Who would want to be a young woman in 21st century Britain? Sexual harassment in the workplace, in the street, and even in Parliament for heaven's sake. The gender pay gap.  Sexual discrimination. Sexual objectification. Plus the use of anorexic models in advertising to create aspirations that can never be attained. It makes a chap relieved to be pale, male and stale. And a bit tubby.

The latest ASA decision about the use of an unhealthily slim model has a depressingly familiar ring about it. Conde Nast offered a rather thin defence to its use of an image which sadly fails to pay heed to advice issued by the ASA and CAP in recent years, as well as decisions by the ASA Council against various leading fashion brands such as Gucci and Saint Laurent.

Wallis Simpson apparently said that a woman cannot be too thin. With the benefit of hindsight, however, the judgements of a woman who took tea with Hitler are to be treated with some caution. And on the issue of the use of models in ads who reasonable people would consider to be too thin, she was clearly wide of the mark. Apart from the harm that this does to the models themselves, every parent of a teenage daughter who enjoys flicking through the pages of high end fashion magazines has good reason to worry about the impact that these images have on impressionable young minds. 

Advertising is sometimes used as the scape goat for complex societal ills, such as childhood obesity or alcohol addiction, whereas I would argue that in those cases the causes are many and various. In the case of anorexia, however, the power of advertising in the fashion sector cannot be ignored. 

On the other hand, there has been encouraging news from France, where a law came into force on 1st October stating that models, both male and female, must provide a health certificate obtained with the previous 2 years showing that they are fit to work. This prompted two leading brand owners, LVMH and Kering, owners of Dior, Gucci and Louis Vuitton, to agree to reduce that time limit to the previous 6 months. They also agreed not to use female models below a U.S. size 0-2 and a U.K. size 6. The French have also introduced a law requiring re-touched photographs to be labelled accordingly, which my colleague Geraint posted about a blog about recently.

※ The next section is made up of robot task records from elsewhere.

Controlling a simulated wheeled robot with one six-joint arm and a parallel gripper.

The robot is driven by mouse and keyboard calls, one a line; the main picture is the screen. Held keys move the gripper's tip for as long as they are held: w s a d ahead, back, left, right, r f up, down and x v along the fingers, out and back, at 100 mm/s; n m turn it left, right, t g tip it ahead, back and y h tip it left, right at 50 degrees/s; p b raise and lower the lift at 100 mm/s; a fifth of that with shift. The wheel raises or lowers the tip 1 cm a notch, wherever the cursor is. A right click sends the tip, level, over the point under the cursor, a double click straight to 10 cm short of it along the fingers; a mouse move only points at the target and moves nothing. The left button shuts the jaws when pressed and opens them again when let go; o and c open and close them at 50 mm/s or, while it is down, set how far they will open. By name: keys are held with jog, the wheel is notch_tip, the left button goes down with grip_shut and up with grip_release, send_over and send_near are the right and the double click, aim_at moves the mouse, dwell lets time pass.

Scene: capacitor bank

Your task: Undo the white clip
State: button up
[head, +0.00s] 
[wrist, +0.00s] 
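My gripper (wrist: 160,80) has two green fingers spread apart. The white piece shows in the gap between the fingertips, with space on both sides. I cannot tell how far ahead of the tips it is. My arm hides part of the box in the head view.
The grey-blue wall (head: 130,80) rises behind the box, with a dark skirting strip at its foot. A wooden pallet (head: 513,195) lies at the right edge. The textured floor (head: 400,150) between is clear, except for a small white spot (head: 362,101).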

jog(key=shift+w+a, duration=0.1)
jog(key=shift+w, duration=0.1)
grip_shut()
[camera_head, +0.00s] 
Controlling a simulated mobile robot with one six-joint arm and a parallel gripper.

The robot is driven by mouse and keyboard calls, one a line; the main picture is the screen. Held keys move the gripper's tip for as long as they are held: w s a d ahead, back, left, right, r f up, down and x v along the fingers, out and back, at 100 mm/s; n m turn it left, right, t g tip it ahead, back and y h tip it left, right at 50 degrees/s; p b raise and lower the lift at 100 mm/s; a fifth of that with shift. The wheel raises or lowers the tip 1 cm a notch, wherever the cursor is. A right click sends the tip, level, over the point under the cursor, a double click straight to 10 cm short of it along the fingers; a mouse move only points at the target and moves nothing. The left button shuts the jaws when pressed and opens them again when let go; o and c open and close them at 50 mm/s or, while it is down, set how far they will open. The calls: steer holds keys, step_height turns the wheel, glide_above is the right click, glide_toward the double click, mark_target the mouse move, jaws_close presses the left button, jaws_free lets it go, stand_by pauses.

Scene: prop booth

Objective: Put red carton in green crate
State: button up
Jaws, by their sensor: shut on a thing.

In the UK, unfortunately we simply seem to see the ASA taking reactive measures against problematic images. It would be preferable to see both fashion brands and the fashion media taking more constructive steps to deal with this issue. The new editor of Vogue, Edward Enninful, has gone on record this week saying that he wants to protect young models from sexual predators and create a magazine with greater diversity by colour, class, ethnicity and body type. So hopefully that will mean the industry taking the lead on this issue, not the ASA. Or the French.